But before you start digging, make sure you’re ready for a pond. Water features can take time, energy and a healthy budget to install and maintain. Use our checklist below to see if a pond is right for you.

  • First, decide on a location. You don’t want to put a pond in a low spot that gets runoff when it rains, which can cause flooding. Water that crosses over lawns, gardens or farms—whether yours or a neighbor’s—can also bring in chemicals or fertilizers that may harm aquatic plants and creatures.
  • You do want a spot with a good view, and maybe room to add a bench or a few chairs so you can sit and enjoy the pond. Ideally you’ll be able to see it when you’re indoors, too.
  • Next, make sure your spot is level and gets about a half-day of sun. Avoid placing the pond too close to trees and shrubs that drop leaves and other debris or you’ll have cleanup to do. Nearby trees may also have big roots you’ll hit when you dig.
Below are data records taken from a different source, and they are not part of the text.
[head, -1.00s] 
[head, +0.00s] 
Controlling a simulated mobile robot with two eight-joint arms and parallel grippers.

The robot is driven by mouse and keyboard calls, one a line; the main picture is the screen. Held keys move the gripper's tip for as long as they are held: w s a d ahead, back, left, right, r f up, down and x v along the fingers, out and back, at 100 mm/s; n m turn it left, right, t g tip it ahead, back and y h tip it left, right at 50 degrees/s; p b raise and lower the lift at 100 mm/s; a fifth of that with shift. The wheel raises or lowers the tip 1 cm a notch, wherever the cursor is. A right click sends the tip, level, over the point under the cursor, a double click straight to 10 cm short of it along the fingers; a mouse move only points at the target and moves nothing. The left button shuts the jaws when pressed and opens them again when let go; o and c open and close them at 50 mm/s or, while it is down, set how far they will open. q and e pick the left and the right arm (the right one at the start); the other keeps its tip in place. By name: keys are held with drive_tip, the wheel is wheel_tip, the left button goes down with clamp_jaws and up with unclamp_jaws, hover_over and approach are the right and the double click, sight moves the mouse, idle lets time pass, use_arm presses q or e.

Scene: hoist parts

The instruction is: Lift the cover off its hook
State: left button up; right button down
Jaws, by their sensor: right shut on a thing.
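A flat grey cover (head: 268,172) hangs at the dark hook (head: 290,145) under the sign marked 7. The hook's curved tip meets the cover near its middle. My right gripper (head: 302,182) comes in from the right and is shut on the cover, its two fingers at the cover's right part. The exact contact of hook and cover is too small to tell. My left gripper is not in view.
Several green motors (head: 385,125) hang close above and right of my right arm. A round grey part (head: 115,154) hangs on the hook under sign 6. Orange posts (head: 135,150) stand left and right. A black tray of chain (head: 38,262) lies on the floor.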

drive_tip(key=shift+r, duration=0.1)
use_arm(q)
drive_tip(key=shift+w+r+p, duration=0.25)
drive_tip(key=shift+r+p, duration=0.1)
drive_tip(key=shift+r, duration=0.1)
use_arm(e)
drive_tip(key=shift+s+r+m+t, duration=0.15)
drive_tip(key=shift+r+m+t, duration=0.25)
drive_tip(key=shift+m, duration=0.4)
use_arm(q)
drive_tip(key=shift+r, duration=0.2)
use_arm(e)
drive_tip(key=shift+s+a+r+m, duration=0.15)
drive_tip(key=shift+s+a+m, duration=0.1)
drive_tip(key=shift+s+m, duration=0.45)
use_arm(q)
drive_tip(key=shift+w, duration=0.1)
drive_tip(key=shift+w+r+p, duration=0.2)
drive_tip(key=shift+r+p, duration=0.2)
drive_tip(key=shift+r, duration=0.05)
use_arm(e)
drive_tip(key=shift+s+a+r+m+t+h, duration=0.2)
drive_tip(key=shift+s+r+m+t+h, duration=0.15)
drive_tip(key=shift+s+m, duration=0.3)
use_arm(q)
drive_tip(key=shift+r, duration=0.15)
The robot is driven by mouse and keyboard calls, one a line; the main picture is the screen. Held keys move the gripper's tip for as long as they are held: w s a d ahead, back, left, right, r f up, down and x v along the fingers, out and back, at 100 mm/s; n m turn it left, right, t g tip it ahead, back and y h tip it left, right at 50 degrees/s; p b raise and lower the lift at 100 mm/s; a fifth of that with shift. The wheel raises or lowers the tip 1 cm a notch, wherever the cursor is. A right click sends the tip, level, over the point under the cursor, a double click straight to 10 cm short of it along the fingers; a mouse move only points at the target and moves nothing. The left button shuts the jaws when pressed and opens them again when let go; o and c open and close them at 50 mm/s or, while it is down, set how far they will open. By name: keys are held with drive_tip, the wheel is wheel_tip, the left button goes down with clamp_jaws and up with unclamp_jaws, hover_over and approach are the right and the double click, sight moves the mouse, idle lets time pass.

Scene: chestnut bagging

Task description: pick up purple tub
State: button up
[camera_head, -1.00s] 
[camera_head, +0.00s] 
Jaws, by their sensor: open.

  • Position your pond within reach of an electrical outlet protected by a GFI (ground fault interrupter) to prevent shocks. You’ll need to plug in a pump to circulate the water and you may want an aerator, especially if you add fish. An outlet also lets you use outdoor lighting and other accessories.
  • Before you dig, check local regulations and zoning restrictions. If you belong to a neighborhood homeowners’ association, find out if you need approval to add a pond to your property. You may also need a permit from one or more local agencies. Some insurance companies require notification when you install a water feature and ask you to secure it with a fence to protect children and animals.
  • Call your utility companies before you reach for the shovel. They'll mark your lines so you don’t cut into anything.
  • Want to keep fish? If you live where the winters are cold, you’ll need a pond deep enough to protect them from freezes. Check with your extension service or a pond professional for more information.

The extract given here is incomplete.